> Exercise
Return the material below in full and exactly.

> Provided data
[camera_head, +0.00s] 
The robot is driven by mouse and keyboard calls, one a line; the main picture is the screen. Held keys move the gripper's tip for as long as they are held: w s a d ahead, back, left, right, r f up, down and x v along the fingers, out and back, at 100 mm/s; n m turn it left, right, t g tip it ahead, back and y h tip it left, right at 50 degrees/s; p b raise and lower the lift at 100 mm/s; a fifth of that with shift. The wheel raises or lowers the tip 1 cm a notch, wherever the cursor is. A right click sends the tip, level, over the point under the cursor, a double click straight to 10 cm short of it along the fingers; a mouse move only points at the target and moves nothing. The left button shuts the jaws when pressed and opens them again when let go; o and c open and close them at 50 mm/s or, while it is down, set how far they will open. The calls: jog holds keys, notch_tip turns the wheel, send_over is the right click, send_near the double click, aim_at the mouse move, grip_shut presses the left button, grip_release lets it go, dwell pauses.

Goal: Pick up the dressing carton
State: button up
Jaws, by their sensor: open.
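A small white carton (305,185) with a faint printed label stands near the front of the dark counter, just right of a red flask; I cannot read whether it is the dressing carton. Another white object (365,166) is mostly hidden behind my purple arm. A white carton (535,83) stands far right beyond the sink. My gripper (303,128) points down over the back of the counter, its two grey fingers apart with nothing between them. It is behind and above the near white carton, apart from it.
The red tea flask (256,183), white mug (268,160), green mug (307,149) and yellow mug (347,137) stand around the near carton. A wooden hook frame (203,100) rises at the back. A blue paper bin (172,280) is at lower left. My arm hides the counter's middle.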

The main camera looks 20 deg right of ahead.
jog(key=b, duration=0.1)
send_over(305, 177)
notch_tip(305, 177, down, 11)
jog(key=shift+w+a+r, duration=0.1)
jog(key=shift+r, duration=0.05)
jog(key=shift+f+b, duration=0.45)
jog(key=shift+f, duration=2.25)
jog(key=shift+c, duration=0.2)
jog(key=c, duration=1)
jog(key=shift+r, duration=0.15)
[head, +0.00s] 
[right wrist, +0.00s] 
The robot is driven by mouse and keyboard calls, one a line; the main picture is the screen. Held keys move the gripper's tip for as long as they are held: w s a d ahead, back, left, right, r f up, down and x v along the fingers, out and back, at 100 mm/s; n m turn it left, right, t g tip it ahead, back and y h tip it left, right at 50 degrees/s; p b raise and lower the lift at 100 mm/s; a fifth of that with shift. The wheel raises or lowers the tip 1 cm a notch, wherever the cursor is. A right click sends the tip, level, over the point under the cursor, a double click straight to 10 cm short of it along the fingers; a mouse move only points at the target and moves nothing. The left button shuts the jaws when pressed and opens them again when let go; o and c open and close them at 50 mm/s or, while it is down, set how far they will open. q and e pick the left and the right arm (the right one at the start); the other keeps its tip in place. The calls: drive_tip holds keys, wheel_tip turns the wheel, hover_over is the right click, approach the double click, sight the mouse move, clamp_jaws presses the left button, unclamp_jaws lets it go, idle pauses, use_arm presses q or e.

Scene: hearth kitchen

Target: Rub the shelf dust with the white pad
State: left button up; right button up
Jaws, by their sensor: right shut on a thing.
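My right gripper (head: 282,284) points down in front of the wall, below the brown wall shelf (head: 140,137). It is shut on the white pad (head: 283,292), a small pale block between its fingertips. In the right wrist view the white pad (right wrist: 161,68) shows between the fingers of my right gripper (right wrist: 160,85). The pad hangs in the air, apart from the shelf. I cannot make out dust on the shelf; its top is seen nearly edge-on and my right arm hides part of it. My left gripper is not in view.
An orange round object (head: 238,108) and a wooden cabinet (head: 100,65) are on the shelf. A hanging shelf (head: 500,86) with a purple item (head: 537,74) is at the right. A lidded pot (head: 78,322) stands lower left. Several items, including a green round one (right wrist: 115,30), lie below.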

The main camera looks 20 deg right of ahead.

> Answer
[camera_head, +0.00s] 
The robot is driven by mouse and keyboard calls, one a line; the main picture is the screen. Held keys move the gripper's tip for as long as they are held: w s a d ahead, back, left, right, r f up, down and x v along the fingers, out and back, at 100 mm/s; n m turn it left, right, t g tip it ahead, back and y h tip it left, right at 50 degrees/s; p b raise and lower the lift at 100 mm/s; a fifth of that with shift. The wheel raises or lowers the tip 1 cm a notch, wherever the cursor is. A right click sends the tip, level, over the point under the cursor, a double click straight to 10 cm short of it along the fingers; a mouse move only points at the target and moves nothing. The left button shuts the jaws when pressed and opens them again when let go; o and c open and close them at 50 mm/s or, while it is down, set how far they will open. The calls: jog holds keys, notch_tip turns the wheel, send_over is the right click, send_near the double click, aim_at the mouse move, grip_shut presses the left button, grip_release lets it go, dwell pauses.

Goal: Pick up the dressing carton
State: button up
Jaws, by their sensor: open.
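A small white carton (305,185) with a faint printed label stands near the front of the dark counter, just right of a red flask; I cannot read whether it is the dressing carton. Another white object (365,166) is mostly hidden behind my purple arm. A white carton (535,83) stands far right beyond the sink. My gripper (303,128) points down over the back of the counter, its two grey fingers apart with nothing between them. It is behind and above the near white carton, apart from it.
The red tea flask (256,183), white mug (268,160), green mug (307,149) and yellow mug (347,137) stand around the near carton. A wooden hook frame (203,100) rises at the back. A blue paper bin (172,280) is at lower left. My arm hides the counter's middle.

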The main camera looks 20 deg right of ahead.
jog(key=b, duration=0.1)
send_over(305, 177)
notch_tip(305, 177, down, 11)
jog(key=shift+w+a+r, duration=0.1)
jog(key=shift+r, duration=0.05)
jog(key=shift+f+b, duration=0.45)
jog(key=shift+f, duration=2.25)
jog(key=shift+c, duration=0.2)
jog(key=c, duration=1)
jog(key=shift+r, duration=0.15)
[head, +0.00s] 
[right wrist, +0.00s] 
The robot is driven by mouse and keyboard calls, one a line; the main picture is the screen. Held keys move the gripper's tip for as long as they are held: w s a d ahead, back, left, right, r f up, down and x v along the fingers, out and back, at 100 mm/s; n m turn it left, right, t g tip it ahead, back and y h tip it left, right at 50 degrees/s; p b raise and lower the lift at 100 mm/s; a fifth of that with shift. The wheel raises or lowers the tip 1 cm a notch, wherever the cursor is. A right click sends the tip, level, over the point under the cursor, a double click straight to 10 cm short of it along the fingers; a mouse move only points at the target and moves nothing. The left button shuts the jaws when pressed and opens them again when let go; o and c open and close them at 50 mm/s or, while it is down, set how far they will open. q and e pick the left and the right arm (the right one at the start); the other keeps its tip in place. The calls: drive_tip holds keys, wheel_tip turns the wheel, hover_over is the right click, approach the double click, sight the mouse move, clamp_jaws presses the left button, unclamp_jaws lets it go, idle pauses, use_arm presses q or e.

Scene: hearth kitchen

Target: Rub the shelf dust with the white pad
State: left button up; right button up
Jaws, by their sensor: right shut on a thing.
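My right gripper (head: 282,284) points down in front of the wall, below the brown wall shelf (head: 140,137). It is shut on the white pad (head: 283,292), a small pale block between its fingertips. In the right wrist view the white pad (right wrist: 161,68) shows between the fingers of my right gripper (right wrist: 160,85). The pad hangs in the air, apart from the shelf. I cannot make out dust on the shelf; its top is seen nearly edge-on and my right arm hides part of it. My left gripper is not in view.
An orange round object (head: 238,108) and a wooden cabinet (head: 100,65) are on the shelf. A hanging shelf (head: 500,86) with a purple item (head: 537,74) is at the right. A lidded pot (head: 78,322) stands lower left. Several items, including a green round one (right wrist: 115,30), lie below.

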The main camera looks 20 deg right of ahead.

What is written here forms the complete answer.